### Supplied material
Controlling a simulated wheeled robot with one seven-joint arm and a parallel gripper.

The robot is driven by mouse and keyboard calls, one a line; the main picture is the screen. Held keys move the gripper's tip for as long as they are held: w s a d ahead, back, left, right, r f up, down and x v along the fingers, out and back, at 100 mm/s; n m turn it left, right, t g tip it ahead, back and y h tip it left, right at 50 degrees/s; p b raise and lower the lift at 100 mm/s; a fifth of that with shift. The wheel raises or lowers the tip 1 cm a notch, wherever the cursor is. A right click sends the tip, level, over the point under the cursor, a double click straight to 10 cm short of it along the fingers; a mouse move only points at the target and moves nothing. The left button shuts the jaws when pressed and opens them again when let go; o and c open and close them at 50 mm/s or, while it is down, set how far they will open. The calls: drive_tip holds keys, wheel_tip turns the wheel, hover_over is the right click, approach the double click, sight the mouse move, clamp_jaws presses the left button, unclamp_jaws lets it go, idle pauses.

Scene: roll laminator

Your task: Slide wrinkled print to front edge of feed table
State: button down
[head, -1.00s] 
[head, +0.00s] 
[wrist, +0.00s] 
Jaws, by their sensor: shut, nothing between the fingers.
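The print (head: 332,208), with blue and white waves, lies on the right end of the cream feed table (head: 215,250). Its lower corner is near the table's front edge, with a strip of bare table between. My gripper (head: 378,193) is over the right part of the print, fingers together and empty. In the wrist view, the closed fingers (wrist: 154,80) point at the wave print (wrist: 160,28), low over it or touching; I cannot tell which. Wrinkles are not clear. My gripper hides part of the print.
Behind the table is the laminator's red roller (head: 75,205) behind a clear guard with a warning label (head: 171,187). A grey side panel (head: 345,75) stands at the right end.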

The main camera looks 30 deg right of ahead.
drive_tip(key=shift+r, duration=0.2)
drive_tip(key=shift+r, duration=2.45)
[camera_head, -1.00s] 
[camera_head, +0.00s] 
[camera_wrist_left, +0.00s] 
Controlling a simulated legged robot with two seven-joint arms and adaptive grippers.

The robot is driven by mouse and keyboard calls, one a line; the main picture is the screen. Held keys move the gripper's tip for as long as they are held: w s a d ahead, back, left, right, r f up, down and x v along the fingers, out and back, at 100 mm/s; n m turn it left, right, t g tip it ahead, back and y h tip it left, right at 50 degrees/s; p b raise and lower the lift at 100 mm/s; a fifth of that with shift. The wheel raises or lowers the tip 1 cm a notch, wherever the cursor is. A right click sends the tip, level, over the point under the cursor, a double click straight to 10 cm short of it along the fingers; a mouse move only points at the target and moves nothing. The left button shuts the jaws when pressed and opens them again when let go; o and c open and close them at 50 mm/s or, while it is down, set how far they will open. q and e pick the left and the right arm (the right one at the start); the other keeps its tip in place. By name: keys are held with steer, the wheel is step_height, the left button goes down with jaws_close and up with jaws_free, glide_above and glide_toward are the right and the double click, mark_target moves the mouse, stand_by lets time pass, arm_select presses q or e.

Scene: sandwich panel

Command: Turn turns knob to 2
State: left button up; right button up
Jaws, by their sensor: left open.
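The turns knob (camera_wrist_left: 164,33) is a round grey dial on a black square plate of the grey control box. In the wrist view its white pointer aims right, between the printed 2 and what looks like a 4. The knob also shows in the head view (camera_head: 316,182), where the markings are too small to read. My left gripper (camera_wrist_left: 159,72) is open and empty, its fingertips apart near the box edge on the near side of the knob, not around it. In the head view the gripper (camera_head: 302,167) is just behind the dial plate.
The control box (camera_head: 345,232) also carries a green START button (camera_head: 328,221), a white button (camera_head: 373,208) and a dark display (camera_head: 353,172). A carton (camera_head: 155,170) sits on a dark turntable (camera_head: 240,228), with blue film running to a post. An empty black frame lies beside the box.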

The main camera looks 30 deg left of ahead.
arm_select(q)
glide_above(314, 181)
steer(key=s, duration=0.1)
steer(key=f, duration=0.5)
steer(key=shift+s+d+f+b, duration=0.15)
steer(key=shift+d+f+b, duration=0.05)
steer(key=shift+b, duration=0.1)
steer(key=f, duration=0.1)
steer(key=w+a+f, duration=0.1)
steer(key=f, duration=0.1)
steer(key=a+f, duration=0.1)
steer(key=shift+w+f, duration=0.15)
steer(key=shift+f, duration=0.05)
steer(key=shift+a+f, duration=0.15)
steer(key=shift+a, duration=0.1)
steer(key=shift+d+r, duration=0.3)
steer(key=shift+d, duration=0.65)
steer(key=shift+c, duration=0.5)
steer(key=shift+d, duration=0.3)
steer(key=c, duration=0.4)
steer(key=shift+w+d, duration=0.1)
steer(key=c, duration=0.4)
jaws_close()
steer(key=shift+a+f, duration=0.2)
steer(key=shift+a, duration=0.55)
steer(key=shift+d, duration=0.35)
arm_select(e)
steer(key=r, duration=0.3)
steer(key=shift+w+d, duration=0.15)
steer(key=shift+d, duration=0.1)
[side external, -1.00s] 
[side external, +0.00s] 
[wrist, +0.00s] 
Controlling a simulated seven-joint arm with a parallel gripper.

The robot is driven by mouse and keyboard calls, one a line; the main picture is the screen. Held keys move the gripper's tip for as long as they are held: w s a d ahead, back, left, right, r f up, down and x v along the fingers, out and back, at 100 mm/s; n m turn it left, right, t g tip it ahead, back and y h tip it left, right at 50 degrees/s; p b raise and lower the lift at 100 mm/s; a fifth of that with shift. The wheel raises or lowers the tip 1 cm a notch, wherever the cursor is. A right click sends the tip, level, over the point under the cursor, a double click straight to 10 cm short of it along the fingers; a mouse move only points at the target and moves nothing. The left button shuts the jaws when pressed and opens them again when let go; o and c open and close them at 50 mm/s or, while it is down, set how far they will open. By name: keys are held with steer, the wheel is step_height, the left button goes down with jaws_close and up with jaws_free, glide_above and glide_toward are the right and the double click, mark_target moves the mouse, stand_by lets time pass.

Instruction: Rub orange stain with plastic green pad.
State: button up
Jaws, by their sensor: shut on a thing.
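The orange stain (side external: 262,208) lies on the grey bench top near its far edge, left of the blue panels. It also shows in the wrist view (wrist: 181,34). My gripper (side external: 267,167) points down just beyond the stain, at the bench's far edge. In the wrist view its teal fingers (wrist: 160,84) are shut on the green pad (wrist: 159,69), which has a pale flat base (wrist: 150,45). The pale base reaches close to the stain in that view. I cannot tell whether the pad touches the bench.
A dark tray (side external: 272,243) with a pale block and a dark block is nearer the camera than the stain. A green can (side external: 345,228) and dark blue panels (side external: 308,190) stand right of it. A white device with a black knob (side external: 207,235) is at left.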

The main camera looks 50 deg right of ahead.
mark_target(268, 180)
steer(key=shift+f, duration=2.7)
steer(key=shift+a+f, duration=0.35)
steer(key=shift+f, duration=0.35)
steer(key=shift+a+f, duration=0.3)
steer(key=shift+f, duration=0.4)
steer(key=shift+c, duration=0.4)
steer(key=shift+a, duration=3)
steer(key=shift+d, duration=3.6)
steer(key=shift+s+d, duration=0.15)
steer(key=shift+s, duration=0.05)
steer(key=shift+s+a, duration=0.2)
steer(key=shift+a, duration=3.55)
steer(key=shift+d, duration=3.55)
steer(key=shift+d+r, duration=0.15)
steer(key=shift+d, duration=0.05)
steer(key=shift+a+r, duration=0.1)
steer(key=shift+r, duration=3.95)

### Set problem
State how many lines of the data include the word "Controlling", with nothing else.

### Expected answer
3